» **REQUIRED WORK**: In the records below, find the line that contains "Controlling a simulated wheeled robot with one" and the line that contains "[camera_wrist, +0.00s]"; write out exactly those two lines and everything between them, without the pictures.

____

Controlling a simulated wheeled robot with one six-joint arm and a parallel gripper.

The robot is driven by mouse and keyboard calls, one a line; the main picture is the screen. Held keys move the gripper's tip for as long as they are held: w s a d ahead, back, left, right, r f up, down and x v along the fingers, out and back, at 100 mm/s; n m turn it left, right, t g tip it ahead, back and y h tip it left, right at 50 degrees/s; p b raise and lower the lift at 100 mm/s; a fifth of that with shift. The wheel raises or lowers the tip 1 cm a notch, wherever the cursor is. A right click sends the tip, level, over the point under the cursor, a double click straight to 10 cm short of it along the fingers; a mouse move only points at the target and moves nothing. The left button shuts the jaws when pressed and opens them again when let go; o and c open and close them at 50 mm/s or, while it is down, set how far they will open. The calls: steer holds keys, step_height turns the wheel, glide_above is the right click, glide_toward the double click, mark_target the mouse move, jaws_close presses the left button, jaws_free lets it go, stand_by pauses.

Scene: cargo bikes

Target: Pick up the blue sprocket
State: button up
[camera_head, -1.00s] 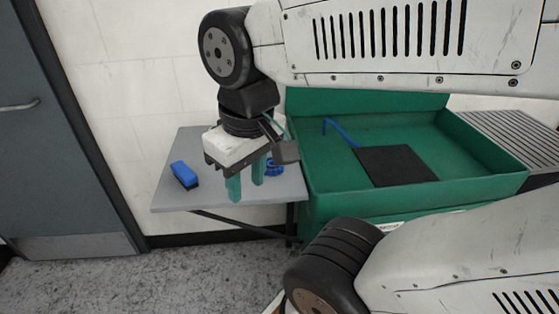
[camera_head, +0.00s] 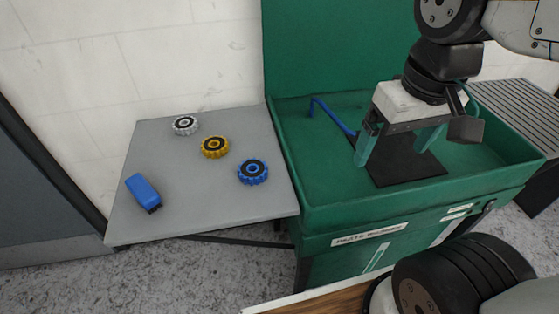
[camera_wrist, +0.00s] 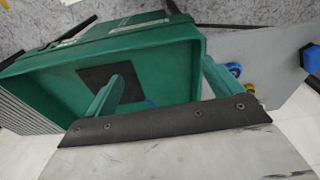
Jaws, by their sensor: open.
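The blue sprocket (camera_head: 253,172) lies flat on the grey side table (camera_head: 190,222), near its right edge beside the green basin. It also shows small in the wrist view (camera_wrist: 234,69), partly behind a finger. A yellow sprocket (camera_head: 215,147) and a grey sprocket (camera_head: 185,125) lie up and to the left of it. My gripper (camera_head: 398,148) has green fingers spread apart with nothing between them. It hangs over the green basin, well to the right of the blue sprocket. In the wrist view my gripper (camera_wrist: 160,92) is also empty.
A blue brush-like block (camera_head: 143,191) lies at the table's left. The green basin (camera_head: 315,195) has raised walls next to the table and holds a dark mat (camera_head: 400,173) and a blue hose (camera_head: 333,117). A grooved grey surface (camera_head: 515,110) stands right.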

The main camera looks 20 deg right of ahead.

____

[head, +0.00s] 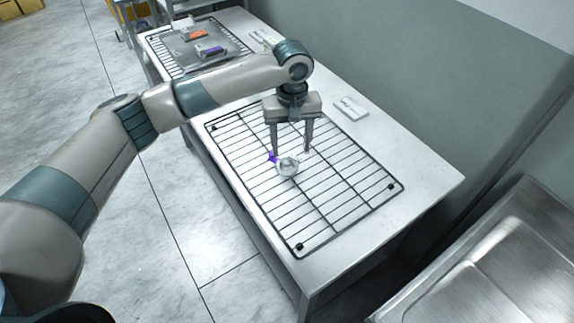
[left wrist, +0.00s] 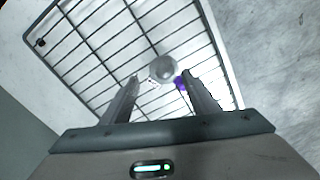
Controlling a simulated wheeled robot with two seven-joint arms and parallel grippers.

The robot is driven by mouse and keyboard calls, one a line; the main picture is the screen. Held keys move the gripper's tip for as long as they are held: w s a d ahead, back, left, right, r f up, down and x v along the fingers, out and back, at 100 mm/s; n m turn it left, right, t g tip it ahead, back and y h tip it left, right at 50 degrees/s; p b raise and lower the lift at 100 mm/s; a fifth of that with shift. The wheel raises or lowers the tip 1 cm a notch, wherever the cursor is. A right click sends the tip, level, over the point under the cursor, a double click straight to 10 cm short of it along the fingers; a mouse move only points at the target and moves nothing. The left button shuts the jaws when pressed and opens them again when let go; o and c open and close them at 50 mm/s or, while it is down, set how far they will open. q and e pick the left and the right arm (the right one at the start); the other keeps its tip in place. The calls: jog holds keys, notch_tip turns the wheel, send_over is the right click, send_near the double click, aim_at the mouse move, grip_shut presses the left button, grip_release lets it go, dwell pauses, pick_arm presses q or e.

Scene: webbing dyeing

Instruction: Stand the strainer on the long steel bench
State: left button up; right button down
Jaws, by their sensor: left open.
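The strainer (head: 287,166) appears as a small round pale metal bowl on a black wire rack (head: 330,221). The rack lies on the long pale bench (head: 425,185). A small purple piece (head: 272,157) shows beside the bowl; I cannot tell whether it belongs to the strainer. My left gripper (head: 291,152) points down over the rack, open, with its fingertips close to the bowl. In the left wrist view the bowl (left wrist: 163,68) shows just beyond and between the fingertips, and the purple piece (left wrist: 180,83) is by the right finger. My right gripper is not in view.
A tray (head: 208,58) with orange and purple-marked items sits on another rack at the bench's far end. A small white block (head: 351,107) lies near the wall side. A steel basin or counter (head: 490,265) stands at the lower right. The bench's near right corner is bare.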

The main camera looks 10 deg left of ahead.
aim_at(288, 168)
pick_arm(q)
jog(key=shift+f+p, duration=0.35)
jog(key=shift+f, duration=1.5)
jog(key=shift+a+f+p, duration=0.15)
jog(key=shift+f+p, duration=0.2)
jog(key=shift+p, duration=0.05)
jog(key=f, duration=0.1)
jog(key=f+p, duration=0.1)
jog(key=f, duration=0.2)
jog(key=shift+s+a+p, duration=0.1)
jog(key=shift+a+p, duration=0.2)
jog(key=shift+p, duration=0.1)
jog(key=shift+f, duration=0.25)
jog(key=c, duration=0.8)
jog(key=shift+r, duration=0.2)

____

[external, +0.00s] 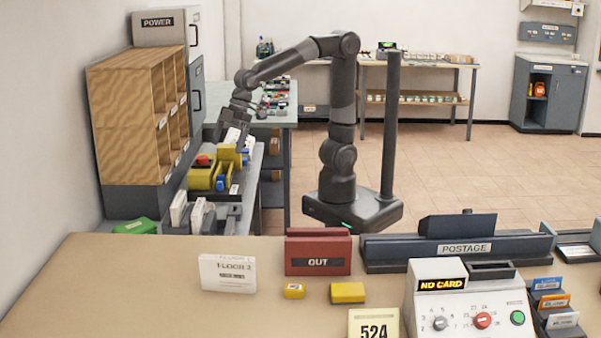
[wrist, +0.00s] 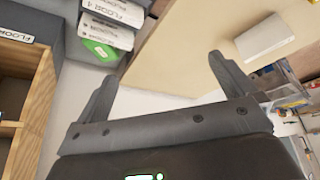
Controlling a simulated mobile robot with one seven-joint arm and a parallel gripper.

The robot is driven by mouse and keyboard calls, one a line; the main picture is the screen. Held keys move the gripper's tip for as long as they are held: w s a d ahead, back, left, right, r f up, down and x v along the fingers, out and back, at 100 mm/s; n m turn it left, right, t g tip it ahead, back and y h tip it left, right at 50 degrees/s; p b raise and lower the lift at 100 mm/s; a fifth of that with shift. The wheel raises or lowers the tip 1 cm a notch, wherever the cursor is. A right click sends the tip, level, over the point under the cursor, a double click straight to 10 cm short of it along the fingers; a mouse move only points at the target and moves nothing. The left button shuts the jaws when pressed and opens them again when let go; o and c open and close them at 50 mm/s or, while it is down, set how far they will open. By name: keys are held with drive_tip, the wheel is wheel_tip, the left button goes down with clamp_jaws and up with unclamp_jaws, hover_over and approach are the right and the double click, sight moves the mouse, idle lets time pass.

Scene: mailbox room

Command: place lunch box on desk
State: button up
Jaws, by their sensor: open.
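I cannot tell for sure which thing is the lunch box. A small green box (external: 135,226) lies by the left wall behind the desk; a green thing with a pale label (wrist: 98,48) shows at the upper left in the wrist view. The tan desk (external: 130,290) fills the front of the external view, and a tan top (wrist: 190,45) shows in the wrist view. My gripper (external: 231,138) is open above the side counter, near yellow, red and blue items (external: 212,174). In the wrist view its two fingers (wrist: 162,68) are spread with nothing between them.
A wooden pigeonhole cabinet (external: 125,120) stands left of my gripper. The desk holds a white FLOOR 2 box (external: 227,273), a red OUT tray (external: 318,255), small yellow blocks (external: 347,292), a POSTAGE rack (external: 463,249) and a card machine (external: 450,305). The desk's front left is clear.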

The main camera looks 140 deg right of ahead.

____

» **RESPONSE TO THE TASK**:
Controlling a simulated wheeled robot with one six-joint arm and a parallel gripper.

The robot is driven by mouse and keyboard calls, one a line; the main picture is the screen. Held keys move the gripper's tip for as long as they are held: w s a d ahead, back, left, right, r f up, down and x v along the fingers, out and back, at 100 mm/s; n m turn it left, right, t g tip it ahead, back and y h tip it left, right at 50 degrees/s; p b raise and lower the lift at 100 mm/s; a fifth of that with shift. The wheel raises or lowers the tip 1 cm a notch, wherever the cursor is. A right click sends the tip, level, over the point under the cursor, a double click straight to 10 cm short of it along the fingers; a mouse move only points at the target and moves nothing. The left button shuts the jaws when pressed and opens them again when let go; o and c open and close them at 50 mm/s or, while it is down, set how far they will open. The calls: steer holds keys, step_height turns the wheel, glide_above is the right click, glide_toward the double click, mark_target the mouse move, jaws_close presses the left button, jaws_free lets it go, stand_by pauses.

Scene: cargo bikes

Target: Pick up the blue sprocket
State: button up
[camera_head, -1.00s] 
[camera_head, +0.00s] 
[camera_wrist, +0.00s] 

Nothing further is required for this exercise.